Posted on 07/21/2005 1:57:09 PM PDT by LibWhacker

A chemical study of Martian meteorites implies that the planet has always been cold and was rarely above freezing.

Writing in Science, researchers have been able to determine the maximum temperature the rock experienced.

There is no evidence that it was ever warm, they say, as it records near surface conditions for four billion years.

The water erosional features seen on Mars must have been made during very brief periods, they conclude.

Thermal history

Although the current average temperature at the Martian equator is about minus 55 Celsius, many scientists believe that the Red Planet was once warm enough for water to have existed on its surface, and for life to possibly have evolved.

There is plentiful evidence that water has flowed on the surface. They include deep canyons, dried up river beds and many examples of deposits left behind by running water.

But the recent analysis, by David Shuster of the California Institute of Technology and Benjamin Weiss of the Berkeley Geochronology Center, of meteorites blasted from Mars seems to paint a different picture.

The new work involves two of the seven known "nakhlite" meteorites (named after El Nakhla, Egypt, where the first such meteorite was found), and the celebrated ALH84001 meteorite that some scientists believe shows evidence of past microbial activity on Mars.

Using geochemical analysis techniques the researchers reconstructed a "thermal history" for each of the meteorites to estimate the maximum long-term average temperatures to which they were subjected.

"We looked at meteorites in two ways," says Weiss. "First, we evaluated what the meteorites could have experienced during ejection from Mars, 11 to 15 million years ago."

Their conclusions were that ALH84001 could never have been heated to a temperature higher than 350 Celsius for even a brief period of time during the last 15 million years.

The nakhlites, which also show very little evidence of shock-damage, were unlikely to have been above the boiling point of water during their ejection from Mars 11 million years ago.

'Leaking' Argon

The other part of the research addressed the long-term thermal history of the rocks while they resided on Mars. The scientists did this by estimating the total amount of argon still remaining in the samples.

The gas argon is present in the meteorites as well as in many rocks on Earth as a consequence of the radioactive decay of potassium. A noble gas, argon is not very chemically reactive, and because the decay rate is precisely known it can be used to date rocks.

However, argon is also known to leak out of rocks at a temperature-dependent rate. The cooler the rock has been, the more argon will have been retained.

The researchers found that only a tiny fraction of the argon that was originally produced in the meteorite samples has been lost through the aeons suggesting that the Martian surface has been in deep-freeze for most of the last four billion years.

"The small amount of argon loss that has apparently taken place in these meteorites is remarkable. Any way we look at it, these rocks have been cold for a very long time," says Shuster.

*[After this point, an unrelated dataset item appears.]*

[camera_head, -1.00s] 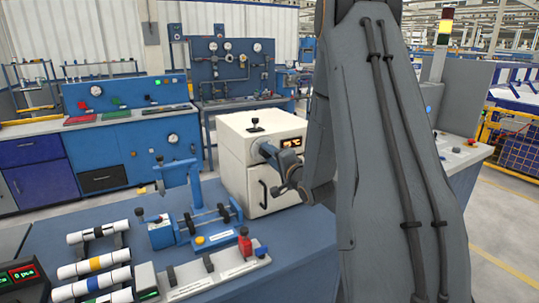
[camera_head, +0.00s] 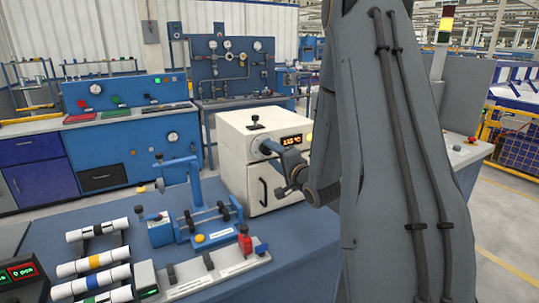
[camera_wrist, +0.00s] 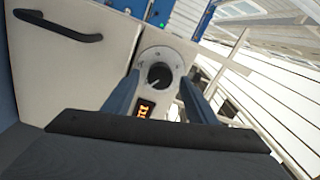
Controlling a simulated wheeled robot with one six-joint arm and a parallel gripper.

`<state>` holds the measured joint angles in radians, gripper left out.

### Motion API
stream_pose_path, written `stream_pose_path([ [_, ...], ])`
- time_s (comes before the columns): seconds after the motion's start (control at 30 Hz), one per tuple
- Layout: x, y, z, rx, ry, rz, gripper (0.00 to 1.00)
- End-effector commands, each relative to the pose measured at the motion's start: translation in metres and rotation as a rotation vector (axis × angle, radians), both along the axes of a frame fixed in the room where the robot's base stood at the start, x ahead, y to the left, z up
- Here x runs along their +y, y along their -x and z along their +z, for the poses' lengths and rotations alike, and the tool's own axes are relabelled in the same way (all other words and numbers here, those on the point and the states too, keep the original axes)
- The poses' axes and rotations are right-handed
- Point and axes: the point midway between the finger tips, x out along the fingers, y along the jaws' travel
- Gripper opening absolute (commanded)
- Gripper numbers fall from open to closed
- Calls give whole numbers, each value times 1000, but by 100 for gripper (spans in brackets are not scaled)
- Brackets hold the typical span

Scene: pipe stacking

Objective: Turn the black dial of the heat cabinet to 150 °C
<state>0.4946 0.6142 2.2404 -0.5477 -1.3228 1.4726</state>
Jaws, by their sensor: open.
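The heat cabinet (camera_head: 235,160) is a white box on the blue bench. Its black dial (camera_wrist: 159,76) sits on a round pale scale plate, with a light pointer mark toward the lower left in the wrist view. My gripper (camera_wrist: 160,84) is open, with one blue finger on each side of the dial; I cannot tell whether either touches it. The orange display (camera_head: 291,140) is lit and seems to read about 115 °C, but the digits are small.
The cabinet's dark door handle (camera_head: 263,192) is below the dial. A blue fixture with rollers (camera_head: 208,216) stands left of my gripper, and white pipes with coloured bands (camera_head: 95,262) lie at the front left.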

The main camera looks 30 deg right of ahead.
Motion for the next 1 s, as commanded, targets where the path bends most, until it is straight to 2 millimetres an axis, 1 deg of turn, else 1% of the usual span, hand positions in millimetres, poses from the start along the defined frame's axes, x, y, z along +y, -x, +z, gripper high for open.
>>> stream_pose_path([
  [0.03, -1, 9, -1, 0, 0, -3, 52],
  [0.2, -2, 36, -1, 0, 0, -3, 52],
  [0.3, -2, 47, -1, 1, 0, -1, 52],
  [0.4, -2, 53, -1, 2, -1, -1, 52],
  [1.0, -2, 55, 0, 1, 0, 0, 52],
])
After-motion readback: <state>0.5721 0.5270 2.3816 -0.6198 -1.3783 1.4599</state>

"The ALH84001 meteorite, in fact, couldn't have been above freezing for more than a million years during the last 3.5 billion years of history."

Water, water, everywhere?

This new line of research is a puzzle given the contrary evidence of running water on Mars.

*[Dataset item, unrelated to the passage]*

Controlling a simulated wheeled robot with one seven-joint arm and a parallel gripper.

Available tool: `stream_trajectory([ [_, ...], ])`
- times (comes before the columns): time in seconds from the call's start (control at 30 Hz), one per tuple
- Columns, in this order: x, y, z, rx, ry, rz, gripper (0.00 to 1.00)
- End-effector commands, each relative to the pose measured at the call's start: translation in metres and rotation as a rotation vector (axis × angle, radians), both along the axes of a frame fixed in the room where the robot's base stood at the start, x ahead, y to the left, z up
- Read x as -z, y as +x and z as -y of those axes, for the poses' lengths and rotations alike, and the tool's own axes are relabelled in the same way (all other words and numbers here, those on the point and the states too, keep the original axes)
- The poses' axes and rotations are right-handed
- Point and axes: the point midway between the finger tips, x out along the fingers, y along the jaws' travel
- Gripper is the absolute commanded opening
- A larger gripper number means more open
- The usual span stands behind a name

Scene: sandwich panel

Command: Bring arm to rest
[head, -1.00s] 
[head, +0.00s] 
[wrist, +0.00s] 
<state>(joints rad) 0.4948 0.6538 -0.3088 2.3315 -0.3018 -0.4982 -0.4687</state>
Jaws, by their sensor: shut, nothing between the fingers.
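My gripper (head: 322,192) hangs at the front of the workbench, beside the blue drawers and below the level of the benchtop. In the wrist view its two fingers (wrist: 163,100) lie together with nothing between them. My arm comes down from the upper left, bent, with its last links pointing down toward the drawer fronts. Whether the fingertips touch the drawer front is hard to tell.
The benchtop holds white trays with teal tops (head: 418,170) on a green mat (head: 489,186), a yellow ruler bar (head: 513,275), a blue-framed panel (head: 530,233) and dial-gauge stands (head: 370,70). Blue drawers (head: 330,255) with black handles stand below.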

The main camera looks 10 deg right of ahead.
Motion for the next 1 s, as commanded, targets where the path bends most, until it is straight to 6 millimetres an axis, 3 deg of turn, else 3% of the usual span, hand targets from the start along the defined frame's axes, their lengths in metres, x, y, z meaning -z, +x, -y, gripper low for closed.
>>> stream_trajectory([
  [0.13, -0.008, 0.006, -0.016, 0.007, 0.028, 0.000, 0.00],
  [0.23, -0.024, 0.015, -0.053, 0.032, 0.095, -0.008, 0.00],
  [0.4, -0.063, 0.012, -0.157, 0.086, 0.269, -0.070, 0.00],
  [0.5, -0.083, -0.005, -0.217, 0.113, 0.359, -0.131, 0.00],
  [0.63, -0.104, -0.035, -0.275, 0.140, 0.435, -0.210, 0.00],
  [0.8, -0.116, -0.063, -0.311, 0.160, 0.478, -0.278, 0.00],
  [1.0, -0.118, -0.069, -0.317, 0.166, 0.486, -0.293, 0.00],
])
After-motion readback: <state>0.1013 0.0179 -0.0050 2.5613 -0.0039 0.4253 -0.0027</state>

"Our research doesn't mean that there weren't pockets of isolated water in geothermal springs for long periods of time, but suggests instead that there haven't been large areas of free-standing water for four billion years," says Shuster.

"Our results seem to imply that surface features indicating the presence and flow of liquid water formed over relatively short time periods."

In fact, the evidence shows that during the last four billion years, Mars has likely never been sufficiently warm for liquid water to have flowed on the surface for extended periods of time.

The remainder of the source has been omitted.